The nature of our accommodations was one of a relatively few non-swing-related recurring topics of discussion on our trip. The majority view was that it probably would have been more fun (if not also somewhat less expensive) to stay at a smaller hotel or bed and breakfast, ideally in St. Andrews itself. I was torn, despite my generally negative reaction to St. Andrews Bay. On an earlier trip to Scotland, I stayed at an extraordinarily charming converted country house—where the bathroom nevertheless had just a shallow, unpleasant tub, with no shower, and my bed was small and uncomfortable. Those were fatal drawbacks, in my view, because the only in-room activities I truly cared about were spraying hot water at maximum volume on my Advil-depleted body and sleeping like a dead person. In fact, the ideal lodgings for a golfer might be just a large shower with a bed in it. Maybe throw in a minibar, too.

One of the most agreeable hotels I've ever stayed in between golf rounds was the Bushmills Inn, in Northern Ireland, where Quinlan billeted my buddies and me three years ago. It had comfortable rooms, a very good restaurant and an inviting bar warmed by smoldering peat fires, and it was situated within a short distance not only of one of the greatest golf courses in the world (Royal Portrush) but also of a major distillery. I stayed up so late one night drinking snifters of 25-year-old Bushmills with my friends Brendan and Tim that we almost met the next morning's tee times coming around the other way. (Meanwhile, the three other guys on our trip--the ones with the lowest handicaps, of course—were snug in their beds, dreaming of their flawless backswings.) We played like zombies the next morning but didn't regret the whiskey, which went down like maple syrup.

There wasn't much carousing on our Scotland trip--although one of the guys did nearly set his lips on fire at Turnberry after a waiter persuaded him to top off dessert with a shot of flaming Sambuca. (Thankfully Davis Love III and Brad Faxon, whom we ran into and chatted with before dinner, didn't witness that show.) For the most part, we were asleep by midnight and up again by 6 or 7, raring to go. In Scotland in early July, the sun doesn't set until after 10, and even then it scarcely dips below the horizon. On an earlier trip I played 54 holes in a day at both Gleneagles and at Royal Dornoch—because I couldn't think of anything better to do and because wasting perfectly good daylight seemed almost sinful. Playing that much golf wore me out, but I didn't care. I knew there'd be time to sleep when I got home.

Royal Ancient finale

The main event of our Scot-land trip was our round on the Old Course, which took place the final day. The Old Course is golf's historical and spiritual epicenter, although its power can be difficult to convey to someone who doesn't have a sense of it already. Parts of the course resemble nothing else in golf: The first and 18th fairways form a vast, continuous tabletop, which is crossed by a public road and backs up to a city street corner; the tee shot on the 17th hole is ideally played over a particular letter in a large sign on the side of a wooden structure that reproduces the profile of a 19th-century coal shed.

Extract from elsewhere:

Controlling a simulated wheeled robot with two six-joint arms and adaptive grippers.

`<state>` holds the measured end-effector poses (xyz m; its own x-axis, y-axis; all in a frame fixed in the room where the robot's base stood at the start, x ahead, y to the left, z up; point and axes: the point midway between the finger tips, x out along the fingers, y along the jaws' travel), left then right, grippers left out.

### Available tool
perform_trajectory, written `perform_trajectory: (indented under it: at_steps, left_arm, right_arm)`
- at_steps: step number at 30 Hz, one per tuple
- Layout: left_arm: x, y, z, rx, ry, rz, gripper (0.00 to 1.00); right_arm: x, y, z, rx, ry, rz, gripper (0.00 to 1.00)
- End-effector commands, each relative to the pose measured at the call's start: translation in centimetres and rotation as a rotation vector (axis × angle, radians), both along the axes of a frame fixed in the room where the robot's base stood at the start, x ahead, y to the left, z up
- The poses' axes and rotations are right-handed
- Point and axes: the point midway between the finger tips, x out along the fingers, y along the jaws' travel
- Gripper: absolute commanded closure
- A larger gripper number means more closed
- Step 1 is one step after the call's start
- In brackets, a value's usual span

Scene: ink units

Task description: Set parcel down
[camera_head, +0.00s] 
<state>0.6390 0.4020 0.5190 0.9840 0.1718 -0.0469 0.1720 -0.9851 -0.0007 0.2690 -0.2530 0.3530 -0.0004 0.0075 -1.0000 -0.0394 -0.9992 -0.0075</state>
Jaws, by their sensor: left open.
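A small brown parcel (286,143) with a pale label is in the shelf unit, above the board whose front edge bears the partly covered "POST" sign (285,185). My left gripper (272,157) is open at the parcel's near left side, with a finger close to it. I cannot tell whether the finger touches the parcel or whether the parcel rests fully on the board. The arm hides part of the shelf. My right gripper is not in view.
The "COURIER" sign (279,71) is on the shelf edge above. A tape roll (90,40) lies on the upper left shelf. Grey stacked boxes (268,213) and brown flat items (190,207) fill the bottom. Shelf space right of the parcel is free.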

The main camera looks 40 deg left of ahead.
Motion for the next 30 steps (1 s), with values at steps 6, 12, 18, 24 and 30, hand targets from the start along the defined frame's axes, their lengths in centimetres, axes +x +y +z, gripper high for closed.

The Old Course is so quirky that taking a caddie there is almost a necessity (about $90, including tip—at the high end of the range on our trip). My caddie was an affable but directionless 20-something still living with his parents. He was quite helpful but considerably less colorful than the alcohol-steeped flatterer who carried my bag the last time I was there, made me feel like the second coming of Old Tom Morris, and squeezed me for an absurdly large tip. Still, I was happy to have a guide—and, in fact, I almost always enjoy playing with caddies. (I'd had my only truly unsatisfactory caddie of the trip the day before, at North Berwick: an older man whose reading of the greens was dazzlingly specific—"exactly a quarter-inch right of center"—yet bore only a random relationship to reality.) Using caddies less often would have cut our trip expenses considerably, although I think it's almost always a good idea to have at least one caddie per foursome in Scotland, if only to help search for missing balls.

Because we made our final trip plans just a couple of months before our departure and wanted to be sure our two foursomes could tee off successively, we paid a fortune for our round at the Old Course—the equivalent of about $1,200 per golfer, compared with the standard green fee of roughly $200—and Quinlan had to subcontract the booking to a Scottish tour operator called the Old Course Experience, which since 1995 has had an exclusive contract with the course's quasi-public owner, the St. Andrews Links Trust. If we had been earlier or more flexible, we would have had less costly options. Some tour operators control tee times of their own, and golfers can apply directly to the Links Trust in advance or participate in a daily drawing for unfilled spots the next day (for details, see standrews.rog.uk). In addition, a golfer who is willing to play with strangers can simply show up at the starter's booth and wait in line—something I once did successfully twice on the same day. Just after we had checked in this time, an American stopped by to ask the starter whether he and his son had moved up the waiting list and was told that they could have teed off an hour earlier if they'd stuck around instead of going to breakfast. They ended up with a tee time an hour or so after ours, at considerably less expense.

Then, suddenly, we had hit our final drives and were crossing the old stone bridge over the Swilcan Burn, on our way up the 18th fairway, just like Arnie at the Open in 1995. It was a thrilling experience—but also a depressing one, because I knew that the next morning I'd be heading home. I've never been happy to see a golf trip end, but this trip seemed almost cruelly short. Several members of our group professed to be "golfed out," but I'm sure they would have found the will to continue if we'd suddenly been granted a departure reprieve. Ten days would have been a better length—well, why not a month? During most of my long flight home I replayed our rounds in my mind and had exactly the same thought I'd had on my return flight from Scotland a dozen years before: As soon as I can figure out a way, I'm coming back. Playing golf in Scotland with friends is a once-in-a-lifetime experience that I would like to experience at least once a year for the rest of my life.